The love triangle as a lyrical device was hardly new in 1961. But the specific angle taken here, the triangle rendered through secondhand description rather than direct confrontation, gave the composition a sense of emotional distance that suited Elvis's vocal persona at that particular moment. He was not playing a wounded man; he was playing a composed one, which made the wound underneath all the more affecting.

What the Song Meant in 1961

In the early 1960s, pop music was in an interesting transitional phase. Rock and roll's first raw explosion had been smoothed by the music industry into something more manageable, more radio-friendly. The rough edges of early Elvis had been buffed down somewhat; the productions had grown more polished, the arrangements more careful. Against that context, a song like this one represented the best of what that era could produce: sophisticated writing given to a performer whose charisma could carry even slight material, and this was far from slight material.

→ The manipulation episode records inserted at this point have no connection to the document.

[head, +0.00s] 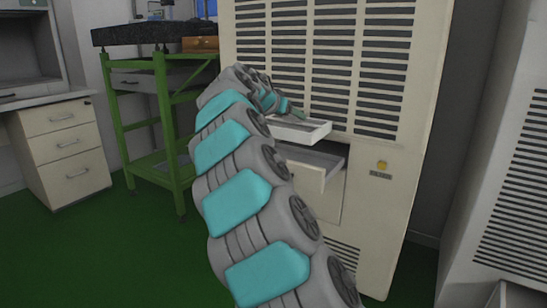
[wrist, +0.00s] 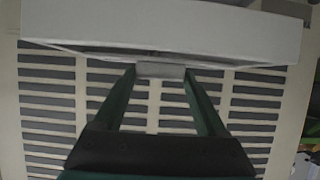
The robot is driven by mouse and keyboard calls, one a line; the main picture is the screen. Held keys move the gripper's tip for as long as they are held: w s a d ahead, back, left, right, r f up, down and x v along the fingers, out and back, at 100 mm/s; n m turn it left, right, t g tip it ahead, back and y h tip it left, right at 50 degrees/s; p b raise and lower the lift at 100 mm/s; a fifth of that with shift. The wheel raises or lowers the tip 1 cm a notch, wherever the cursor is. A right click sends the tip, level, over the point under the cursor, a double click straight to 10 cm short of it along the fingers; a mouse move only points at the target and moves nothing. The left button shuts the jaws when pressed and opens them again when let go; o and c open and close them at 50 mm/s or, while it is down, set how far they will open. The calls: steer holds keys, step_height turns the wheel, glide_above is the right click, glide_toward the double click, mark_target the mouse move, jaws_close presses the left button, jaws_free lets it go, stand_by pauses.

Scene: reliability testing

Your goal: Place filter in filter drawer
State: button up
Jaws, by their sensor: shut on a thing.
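The filter (head: 303,130) is a flat, white, tray-like piece in front of the tall beige cabinet. My gripper (wrist: 160,72) is shut on a small grey tab at the filter's edge. The filter fills the upper part of the wrist view (wrist: 160,36). In the head view my gripper (head: 290,112) is small and partly hidden by my arm. The filter drawer (head: 305,168) is pulled out from the cabinet, just below the held filter. My arm hides its left part. I cannot tell whether the filter touches the drawer.
A green metal cart (head: 165,120) stands to the left, near a beige drawer unit (head: 68,150). Another vented unit (head: 515,170) stands at the right. Green floor is clear at the front left.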

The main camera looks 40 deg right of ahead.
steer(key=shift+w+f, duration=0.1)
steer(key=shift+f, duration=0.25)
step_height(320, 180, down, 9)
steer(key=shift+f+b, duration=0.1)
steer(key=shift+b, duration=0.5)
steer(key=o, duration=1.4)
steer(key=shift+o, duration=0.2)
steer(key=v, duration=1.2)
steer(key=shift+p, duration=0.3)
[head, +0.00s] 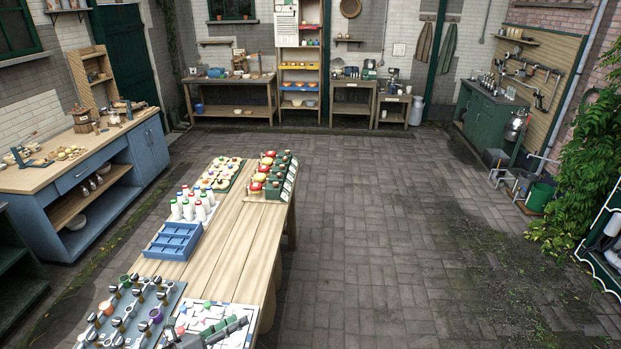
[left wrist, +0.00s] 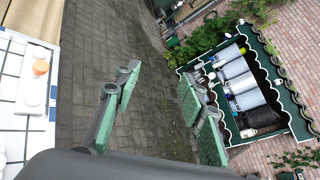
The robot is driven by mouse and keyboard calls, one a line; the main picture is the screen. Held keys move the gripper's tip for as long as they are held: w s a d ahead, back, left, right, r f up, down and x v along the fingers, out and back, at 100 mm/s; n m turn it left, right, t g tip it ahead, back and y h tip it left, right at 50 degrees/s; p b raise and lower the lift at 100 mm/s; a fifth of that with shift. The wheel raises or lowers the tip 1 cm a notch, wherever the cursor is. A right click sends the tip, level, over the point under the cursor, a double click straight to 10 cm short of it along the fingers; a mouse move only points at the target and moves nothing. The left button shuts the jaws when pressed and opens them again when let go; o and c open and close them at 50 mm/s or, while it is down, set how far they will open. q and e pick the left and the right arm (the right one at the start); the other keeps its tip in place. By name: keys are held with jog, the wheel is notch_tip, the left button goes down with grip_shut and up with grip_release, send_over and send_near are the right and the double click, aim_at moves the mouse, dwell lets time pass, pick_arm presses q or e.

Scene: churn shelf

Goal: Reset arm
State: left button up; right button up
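My left gripper (head: 228,330) shows at the bottom edge of the head view, over the near end of the long wooden table (head: 232,247). In the left wrist view the left gripper (left wrist: 160,95) has its two green-padded fingers apart. Paving shows between them and nothing is held. Below it in the head view is a white gridded board (head: 208,309) with small coloured pieces. An edge of this board (left wrist: 12,107) is at the left of the wrist view, with an orange-topped white piece (left wrist: 40,68). My right gripper is not in view.
The table also bears a grey-blue rack of dark-handled items (head: 128,312), a blue compartment tray (head: 173,241), white bottles (head: 189,208) and green crates (head: 274,188). A blue workbench (head: 110,158) stands left. The paving (head: 400,220) right of the table is clear.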

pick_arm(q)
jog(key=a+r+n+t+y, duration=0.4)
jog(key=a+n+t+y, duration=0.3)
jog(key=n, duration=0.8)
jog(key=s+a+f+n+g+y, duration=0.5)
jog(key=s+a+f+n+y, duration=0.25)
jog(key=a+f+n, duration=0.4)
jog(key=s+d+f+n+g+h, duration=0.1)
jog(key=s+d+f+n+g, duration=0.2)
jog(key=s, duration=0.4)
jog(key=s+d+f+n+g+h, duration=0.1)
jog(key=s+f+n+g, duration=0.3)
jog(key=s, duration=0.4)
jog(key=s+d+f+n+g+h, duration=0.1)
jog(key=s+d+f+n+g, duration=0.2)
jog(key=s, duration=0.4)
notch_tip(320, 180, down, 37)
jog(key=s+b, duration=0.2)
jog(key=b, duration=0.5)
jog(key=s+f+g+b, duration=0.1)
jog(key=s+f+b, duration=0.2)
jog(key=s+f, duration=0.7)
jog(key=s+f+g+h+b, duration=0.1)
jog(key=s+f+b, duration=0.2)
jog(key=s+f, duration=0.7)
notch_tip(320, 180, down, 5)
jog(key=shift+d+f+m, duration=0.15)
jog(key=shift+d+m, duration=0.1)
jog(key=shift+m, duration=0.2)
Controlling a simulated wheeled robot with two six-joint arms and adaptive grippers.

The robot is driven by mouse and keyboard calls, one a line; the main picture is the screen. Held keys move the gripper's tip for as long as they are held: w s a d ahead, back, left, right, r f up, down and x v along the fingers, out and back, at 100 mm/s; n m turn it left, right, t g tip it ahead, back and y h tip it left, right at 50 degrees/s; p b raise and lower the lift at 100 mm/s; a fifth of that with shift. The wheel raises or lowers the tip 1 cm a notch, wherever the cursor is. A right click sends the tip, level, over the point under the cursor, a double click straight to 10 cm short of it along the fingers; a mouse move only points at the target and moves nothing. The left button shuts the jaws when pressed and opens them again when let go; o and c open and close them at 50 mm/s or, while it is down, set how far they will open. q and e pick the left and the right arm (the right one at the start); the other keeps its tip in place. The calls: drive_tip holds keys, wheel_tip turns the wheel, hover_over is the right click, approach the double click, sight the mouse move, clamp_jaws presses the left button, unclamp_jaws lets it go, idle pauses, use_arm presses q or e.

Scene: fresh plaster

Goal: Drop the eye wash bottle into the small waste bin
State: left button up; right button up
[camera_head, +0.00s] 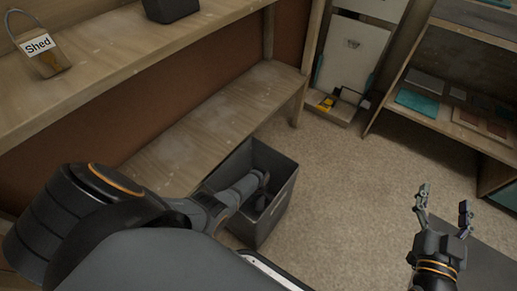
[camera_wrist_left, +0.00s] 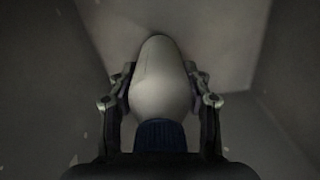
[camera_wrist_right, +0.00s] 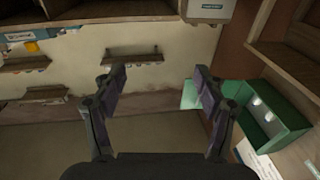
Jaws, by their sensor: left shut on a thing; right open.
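The small waste bin (camera_head: 281,163) is a dark grey open box on the floor, beside the low wooden shelf. My left arm reaches over its near side, and my left gripper (camera_head: 262,188) is down inside it. In the left wrist view the left gripper (camera_wrist_left: 160,92) is shut on the eye wash bottle (camera_wrist_left: 158,70), a pale rounded bottle with a dark ribbed cap (camera_wrist_left: 160,134). The bin's walls surround it there. I cannot make out the bottle in the head view. My right gripper (camera_head: 444,212) is open and empty over the floor at the right; its fingers also show apart in the right wrist view (camera_wrist_right: 158,80).
A low wooden shelf (camera_head: 222,112) runs along the left wall, with an upper shelf holding a "Shed" padlock (camera_head: 40,55). A shelving unit (camera_head: 455,110) stands at right. A green case (camera_wrist_right: 262,115) with white bottles shows in the right wrist view. The middle floor is clear.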

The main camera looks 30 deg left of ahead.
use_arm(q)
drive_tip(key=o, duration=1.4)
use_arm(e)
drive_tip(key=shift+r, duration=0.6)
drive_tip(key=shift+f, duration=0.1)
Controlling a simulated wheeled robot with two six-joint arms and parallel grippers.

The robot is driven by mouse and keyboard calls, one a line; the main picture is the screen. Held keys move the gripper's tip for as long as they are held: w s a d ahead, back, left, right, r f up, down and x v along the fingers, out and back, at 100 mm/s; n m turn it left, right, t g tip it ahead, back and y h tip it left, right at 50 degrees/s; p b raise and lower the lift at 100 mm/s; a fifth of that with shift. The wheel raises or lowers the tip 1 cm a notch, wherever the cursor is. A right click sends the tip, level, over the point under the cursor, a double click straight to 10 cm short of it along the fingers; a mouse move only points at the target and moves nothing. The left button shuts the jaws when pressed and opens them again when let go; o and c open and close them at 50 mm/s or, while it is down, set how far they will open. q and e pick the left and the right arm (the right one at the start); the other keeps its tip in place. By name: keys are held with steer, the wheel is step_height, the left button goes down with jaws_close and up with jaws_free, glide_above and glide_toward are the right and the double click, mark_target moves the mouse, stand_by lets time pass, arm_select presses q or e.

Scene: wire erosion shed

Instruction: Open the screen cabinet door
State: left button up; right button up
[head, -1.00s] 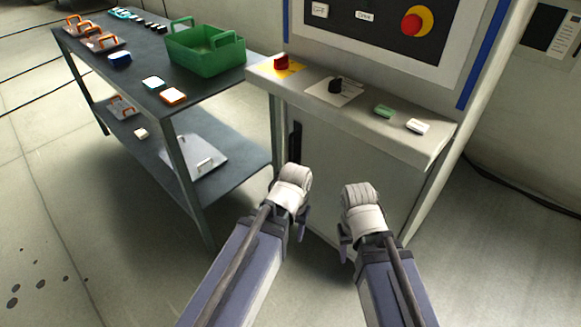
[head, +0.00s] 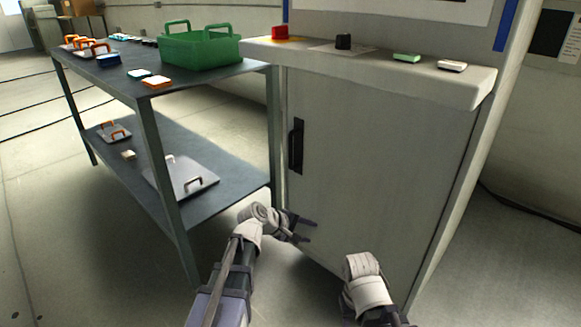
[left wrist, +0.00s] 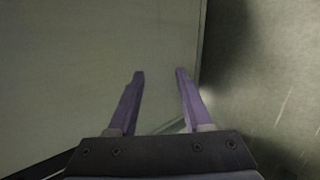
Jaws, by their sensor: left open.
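The grey cabinet door (head: 375,165) is shut, under the sloped control ledge in the head view. Its black vertical handle (head: 296,146) is near the door's left edge. My left gripper (head: 312,231) is open and empty, in front of the door's lower left part and below the handle. The left wrist view shows its two purple fingers (left wrist: 160,75) apart, with a flat pale panel beyond and a vertical edge just right of them. My right arm shows at the bottom right of the head view; its fingers are hidden.
A dark two-tier table (head: 225,85) stands left of the cabinet, with a green crate (head: 203,50) on top and a grey tray (head: 190,178) below. The control ledge (head: 400,75) juts out above the door. The floor at right is clear.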

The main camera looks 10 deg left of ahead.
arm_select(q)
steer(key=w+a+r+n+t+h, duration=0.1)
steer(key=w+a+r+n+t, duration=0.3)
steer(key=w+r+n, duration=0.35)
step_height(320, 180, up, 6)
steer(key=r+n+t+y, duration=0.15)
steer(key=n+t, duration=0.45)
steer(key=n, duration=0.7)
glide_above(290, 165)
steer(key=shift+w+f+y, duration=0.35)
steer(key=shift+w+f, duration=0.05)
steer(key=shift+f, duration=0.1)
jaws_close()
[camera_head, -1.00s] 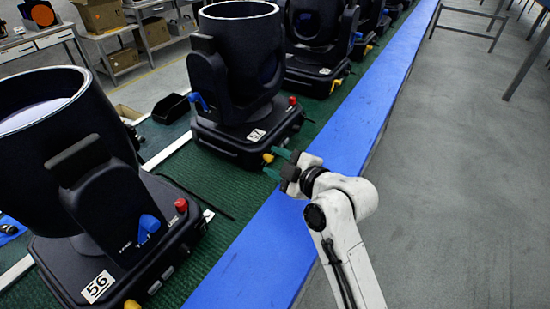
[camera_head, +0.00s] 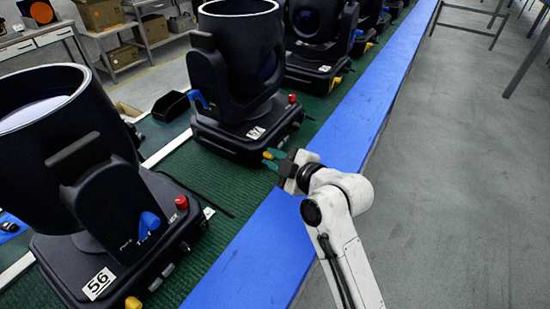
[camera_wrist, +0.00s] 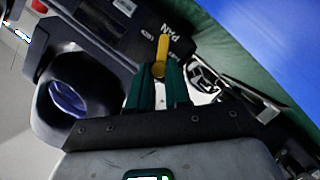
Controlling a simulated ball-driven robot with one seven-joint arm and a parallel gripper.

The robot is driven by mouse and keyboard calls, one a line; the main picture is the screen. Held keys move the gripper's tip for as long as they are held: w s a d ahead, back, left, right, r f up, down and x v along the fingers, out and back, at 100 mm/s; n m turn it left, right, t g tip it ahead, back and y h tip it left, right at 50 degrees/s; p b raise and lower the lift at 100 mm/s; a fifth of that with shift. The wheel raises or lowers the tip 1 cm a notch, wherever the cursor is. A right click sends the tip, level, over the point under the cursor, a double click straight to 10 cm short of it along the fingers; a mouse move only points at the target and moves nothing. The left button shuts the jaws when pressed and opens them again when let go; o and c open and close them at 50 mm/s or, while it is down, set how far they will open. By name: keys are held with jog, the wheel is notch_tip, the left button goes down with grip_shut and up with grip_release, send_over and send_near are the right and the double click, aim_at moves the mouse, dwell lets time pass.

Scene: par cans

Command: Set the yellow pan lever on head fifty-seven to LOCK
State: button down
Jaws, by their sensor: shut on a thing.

For listeners in 1961, the song captured a feeling that genuine social life generates constantly: the small, stinging discoveries that come from casual encounters. It didn't require the listener to have experienced exactly that situation to understand it. The emotional logic was universal enough to translate across demographics.

Resonance and Rediscovery

The song has found new audiences repeatedly across the decades, partly through its inclusion on Elvis compilations and partly through its straightforward listenability. Its compact structure makes it easy to encounter on shuffle or on the radio without needing context. The story resolves itself within the runtime; nothing is left dangling that requires outside knowledge to understand.

That self-contained quality is a mark of excellent pop songwriting, and it's one reason the track has outlasted plenty of its contemporaries. The songs that require you to know the artist's biography to appreciate them tend to date; the ones that work as pure storytelling tend to last. This one lasts.

"(Marie's The Name) His Latest Flame" — Elvis Presley's singular moment on the 1960s charts.